Magnetic and magnetocaloric properies of Heusler alloys Ni-Mn-Sn with an excess of Mn within the theoretical and experimental approaches

This work is devoted to the theoretical and experimental study of the Heusler alloy Ni-Mn-Sn with almost equal Ni and Mn content. According to ab initio calculations, for Ni${}_{43.75}$Mn${}_{46.875}$Sn${}_{9.375}$ the energetically favorable structures of the austenite and martensite phases are regular Heusler structures L2$_1$ (Fm3m, No.   225) and L1$_0$ (Fmmm, No. 69)), which have different ferrimagnetic ordering of the Mn magnetic moments located at the Ni and Sn sublattices.
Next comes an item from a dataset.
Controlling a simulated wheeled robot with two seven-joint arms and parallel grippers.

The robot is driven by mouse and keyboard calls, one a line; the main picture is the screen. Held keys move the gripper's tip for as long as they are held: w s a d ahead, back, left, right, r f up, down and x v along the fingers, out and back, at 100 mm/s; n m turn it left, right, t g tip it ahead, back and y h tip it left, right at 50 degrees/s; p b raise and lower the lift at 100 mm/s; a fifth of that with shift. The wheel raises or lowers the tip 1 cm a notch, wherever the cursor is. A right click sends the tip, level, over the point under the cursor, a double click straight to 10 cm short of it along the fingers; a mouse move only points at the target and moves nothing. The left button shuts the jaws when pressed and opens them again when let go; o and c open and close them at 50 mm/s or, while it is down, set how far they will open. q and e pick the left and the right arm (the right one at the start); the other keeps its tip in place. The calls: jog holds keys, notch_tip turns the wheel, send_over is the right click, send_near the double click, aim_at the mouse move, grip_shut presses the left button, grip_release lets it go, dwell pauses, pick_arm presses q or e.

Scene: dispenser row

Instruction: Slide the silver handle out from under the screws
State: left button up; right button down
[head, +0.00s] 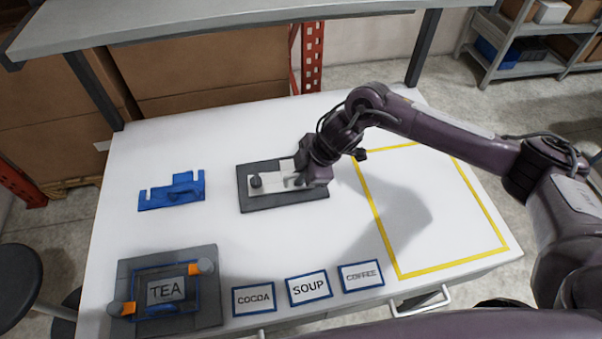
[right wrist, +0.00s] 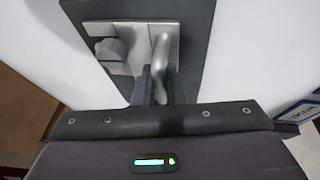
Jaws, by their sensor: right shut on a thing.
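A dark rectangular base (head: 285,200) lies near the middle of the table with a silver plate (head: 271,185) on it. A dark round knob, likely a screw (head: 256,181), stands at the plate's left end; a knob also shows in the right wrist view (right wrist: 110,49). The silver handle (right wrist: 163,52) is a raised bar in the right wrist view. My right gripper (right wrist: 158,80) is shut on the handle's near end, low over the base. In the head view, my right gripper (head: 301,181) covers the right end of the plate and handle. My left gripper is out of view.
A blue bracket (head: 172,193) lies to the left. A grey fixture (head: 205,318) with a TEA card (head: 167,290) stands front left. COCOA (head: 254,299), SOUP (head: 309,288) and COFFEE (head: 361,276) cards line the front. A yellow-outlined area (head: 460,215) at right is empty. A shelf overhangs the back.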

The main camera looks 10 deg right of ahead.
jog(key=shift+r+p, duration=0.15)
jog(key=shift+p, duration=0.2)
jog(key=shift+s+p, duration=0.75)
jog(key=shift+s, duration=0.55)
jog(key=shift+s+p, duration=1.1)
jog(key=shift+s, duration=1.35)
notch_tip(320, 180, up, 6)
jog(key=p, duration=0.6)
Using the Potts — Blume — Emery — Griffiths Hamiltonian and the Monte Carlo method, the magnitude of the magnetocaloric effect is predicted $(\Delta S_{mag} \approx 1.3$ J/(kgK) and $T_{ad} \approx -0.6 K$) at the point of the magnetostructural transition upon the magnetic field change from 0 to 2 T. Concerning the experiment, the results of measuring the temperature dependences of the magnetization and the heat capacity for the Ni${}_{43}$Mn${}_{46}$Sn${}_{11}$ composition in various magnetic fields are presented. The change in the magnetization between the austenite and martensite phases across the martensitic transition is about 55 Am${}^2$/kg. An indirect estimate of the value $\Delta T_{ad}$ from the heat capacity measurements around the martensitic transformation region yields $\approx-0.5$ K upon the magnetic field change from 0 to 2 T.